Nous avons essayé de corriger ces défauts en partant de principes plus élevés et qui nous paraissent plus philosophiques. C'est au public instruit qu'il appartient de décider jusqu'à quel point nous avons réussi.

Peut-être quelques personnes trouveront-elles notre manière de procéder trop élevée et beaucoup trop métaphysique pour un cours destiné à des jeunes gens. Mais c'est là un reproche auquel il n'est pas difficile de répondre. D'abord nous sommes convaincu que, en dehors d'une métaphysique profonde, il n'y a point de philosophie possible; il peut y avoir des aperçus ingénieux, des analyses plus ou moins solides, mais jamais on ne trouvera la véritable raison des choses.
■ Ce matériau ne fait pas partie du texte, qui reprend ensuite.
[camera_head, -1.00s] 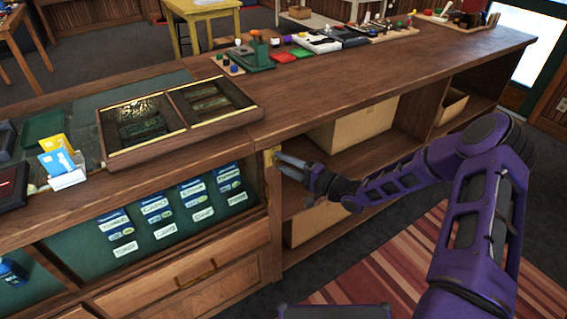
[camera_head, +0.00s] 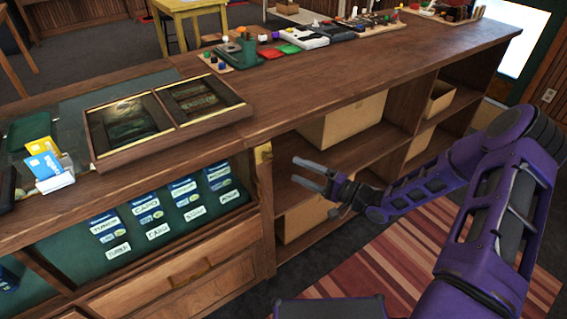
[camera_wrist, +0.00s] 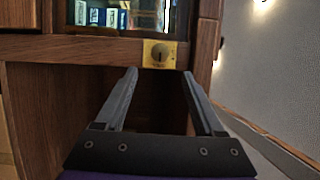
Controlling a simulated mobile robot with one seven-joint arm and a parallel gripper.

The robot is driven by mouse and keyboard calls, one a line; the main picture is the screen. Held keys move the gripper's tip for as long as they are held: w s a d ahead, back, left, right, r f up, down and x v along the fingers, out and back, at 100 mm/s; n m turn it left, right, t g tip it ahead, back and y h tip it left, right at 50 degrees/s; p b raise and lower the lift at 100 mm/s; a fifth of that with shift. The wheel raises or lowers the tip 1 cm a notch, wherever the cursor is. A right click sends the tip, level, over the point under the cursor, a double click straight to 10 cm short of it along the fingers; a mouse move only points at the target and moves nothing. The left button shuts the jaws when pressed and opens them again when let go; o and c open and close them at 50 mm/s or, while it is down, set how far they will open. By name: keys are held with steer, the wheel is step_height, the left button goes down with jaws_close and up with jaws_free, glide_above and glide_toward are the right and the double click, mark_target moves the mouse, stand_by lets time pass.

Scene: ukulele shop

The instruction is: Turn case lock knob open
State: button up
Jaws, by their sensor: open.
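The case lock is a small brass plate with a dark round knob (camera_wrist: 160,52), mounted on the wooden frame of the display case. In the head view the brass lock plate (camera_head: 263,154) sits at the case's right end, just below the countertop edge. My gripper (camera_head: 298,171) is open and empty, to the right of the plate and apart from it. In the wrist view the knob lies just beyond and between the two fingertips (camera_wrist: 160,74). Neither finger appears to touch the knob. The knob's slot or mark is too small to read surely.
The display case (camera_head: 175,273) holds several blue packets behind its front. Open shelves (camera_head: 350,160) with cardboard boxes (camera_head: 345,120) stand right of the lock, behind my gripper. A wooden tray (camera_head: 165,147) and several small items are on the counter. A striped rug (camera_head: 400,262) lies below.

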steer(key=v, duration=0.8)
Il faut donc bien en prendre son parti : qu'on fasse de la philosophie, ou qu'on n'en parle point, Nous croyons d'ailleurs qu'il y a toujours moyen de mettre à la portée des jeunes gens, même d'un esprit médiocre, des idées de haute et profonde métaphysique : ces idées sont le patrimoine commun de toutes les intelligences, elles sont présentes à tous les esprits, et nous pensons qu'avec de la méthode on peut les montrer et les faire apercevoir à tous, avec cette différence sans doute, que les uns y verront plus, les autres moins, suivant leur capacité et le degré d'attention qu'ils voudront y prêter.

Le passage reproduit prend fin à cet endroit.